Le romancier assume la part de fiction nécessaire pour combler les blancs du récit : « C’est parce que je ne connais rien, ou presque rien de mon histoire familiale que j’ai besoin d’en écrire une sur mesure, à partir de faits vérifiés, de gens ayant existé, mais dont les histoires sont tellement lacunaires. » Cette honnêteté traverse tout le livre. Il nous prend par la main, nous montre ses doutes, ses intuitions, ses trouvailles.

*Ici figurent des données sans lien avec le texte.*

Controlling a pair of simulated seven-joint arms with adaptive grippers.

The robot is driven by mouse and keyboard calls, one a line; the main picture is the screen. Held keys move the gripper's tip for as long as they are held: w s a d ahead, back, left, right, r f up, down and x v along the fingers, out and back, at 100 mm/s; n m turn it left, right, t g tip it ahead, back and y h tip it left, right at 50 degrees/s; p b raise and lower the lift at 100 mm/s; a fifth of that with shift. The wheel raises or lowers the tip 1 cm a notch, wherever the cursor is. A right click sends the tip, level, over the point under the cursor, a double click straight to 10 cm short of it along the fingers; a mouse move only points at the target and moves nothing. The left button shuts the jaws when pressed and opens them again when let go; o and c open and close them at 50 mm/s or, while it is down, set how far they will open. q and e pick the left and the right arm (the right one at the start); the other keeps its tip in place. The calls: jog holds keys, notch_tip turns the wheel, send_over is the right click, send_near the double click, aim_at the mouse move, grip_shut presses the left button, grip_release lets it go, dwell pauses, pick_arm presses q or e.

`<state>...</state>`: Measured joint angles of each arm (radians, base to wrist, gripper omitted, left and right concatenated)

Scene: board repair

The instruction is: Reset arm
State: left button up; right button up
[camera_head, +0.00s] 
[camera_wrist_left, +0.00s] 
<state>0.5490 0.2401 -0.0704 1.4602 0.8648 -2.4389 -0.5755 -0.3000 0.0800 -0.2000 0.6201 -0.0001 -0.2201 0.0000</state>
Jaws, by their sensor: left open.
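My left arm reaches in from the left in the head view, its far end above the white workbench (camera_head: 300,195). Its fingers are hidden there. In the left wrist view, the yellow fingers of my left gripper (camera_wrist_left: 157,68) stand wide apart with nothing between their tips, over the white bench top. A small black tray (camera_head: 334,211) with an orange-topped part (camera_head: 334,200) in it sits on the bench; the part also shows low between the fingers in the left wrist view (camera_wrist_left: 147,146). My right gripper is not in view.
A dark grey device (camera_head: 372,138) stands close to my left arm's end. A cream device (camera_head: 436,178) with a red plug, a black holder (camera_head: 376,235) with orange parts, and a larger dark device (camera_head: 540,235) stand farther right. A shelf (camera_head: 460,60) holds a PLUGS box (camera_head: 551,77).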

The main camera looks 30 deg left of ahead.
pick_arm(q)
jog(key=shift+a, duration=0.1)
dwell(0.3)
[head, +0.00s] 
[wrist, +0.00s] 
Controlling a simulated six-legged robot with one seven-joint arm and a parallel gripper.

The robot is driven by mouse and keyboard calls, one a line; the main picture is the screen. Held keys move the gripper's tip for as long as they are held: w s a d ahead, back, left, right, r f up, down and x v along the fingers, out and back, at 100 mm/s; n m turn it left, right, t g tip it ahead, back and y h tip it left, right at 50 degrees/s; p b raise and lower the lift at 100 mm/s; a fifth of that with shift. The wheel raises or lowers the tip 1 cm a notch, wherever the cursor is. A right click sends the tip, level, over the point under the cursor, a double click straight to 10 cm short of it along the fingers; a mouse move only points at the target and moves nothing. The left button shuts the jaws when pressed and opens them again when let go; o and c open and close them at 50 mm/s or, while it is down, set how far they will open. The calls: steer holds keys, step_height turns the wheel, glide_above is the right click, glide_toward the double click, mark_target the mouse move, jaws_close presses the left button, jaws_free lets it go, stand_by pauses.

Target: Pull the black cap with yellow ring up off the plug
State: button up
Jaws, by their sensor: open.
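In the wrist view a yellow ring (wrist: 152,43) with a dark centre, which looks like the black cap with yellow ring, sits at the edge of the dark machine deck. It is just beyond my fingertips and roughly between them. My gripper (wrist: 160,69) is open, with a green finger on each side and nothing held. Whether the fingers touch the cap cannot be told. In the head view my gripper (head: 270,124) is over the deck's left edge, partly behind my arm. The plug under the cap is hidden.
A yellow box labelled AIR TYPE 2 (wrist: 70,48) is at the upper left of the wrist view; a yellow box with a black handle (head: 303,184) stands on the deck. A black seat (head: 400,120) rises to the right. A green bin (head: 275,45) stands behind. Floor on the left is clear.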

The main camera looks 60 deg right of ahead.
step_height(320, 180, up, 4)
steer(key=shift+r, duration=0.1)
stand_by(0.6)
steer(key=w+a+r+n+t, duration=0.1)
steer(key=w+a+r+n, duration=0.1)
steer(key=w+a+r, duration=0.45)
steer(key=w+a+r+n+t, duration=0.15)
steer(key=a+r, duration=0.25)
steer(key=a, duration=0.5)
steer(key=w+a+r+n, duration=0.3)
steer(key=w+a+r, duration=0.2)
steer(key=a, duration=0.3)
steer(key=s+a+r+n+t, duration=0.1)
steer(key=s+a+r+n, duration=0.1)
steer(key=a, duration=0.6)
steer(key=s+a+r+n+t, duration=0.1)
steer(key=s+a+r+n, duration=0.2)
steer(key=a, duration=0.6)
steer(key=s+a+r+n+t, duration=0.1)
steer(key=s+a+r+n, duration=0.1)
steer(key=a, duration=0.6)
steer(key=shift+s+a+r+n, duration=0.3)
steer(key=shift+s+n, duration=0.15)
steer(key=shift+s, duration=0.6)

Ses phrases coulent comme un fleuve. Elles épousent le mouvement de la mémoire qui hésite, revient en arrière, s’emballe. Sa langue est d’une précision chirurgicale pour décrire les violences ordinaires : celles des hommes sur les femmes, celles de la société sur les individus, celles de l’Histoire sur les destins.

Il n’est pas étonnant que La Maison vide soit favorite pour le Goncourt. Les critiques ont unanimement salué le roman. Le Monde, qui lui a déjà décerné son Prix littéraire, parle d’ « une œuvre magistrale par son style poétique, sa composition claire, sa palette humaine ».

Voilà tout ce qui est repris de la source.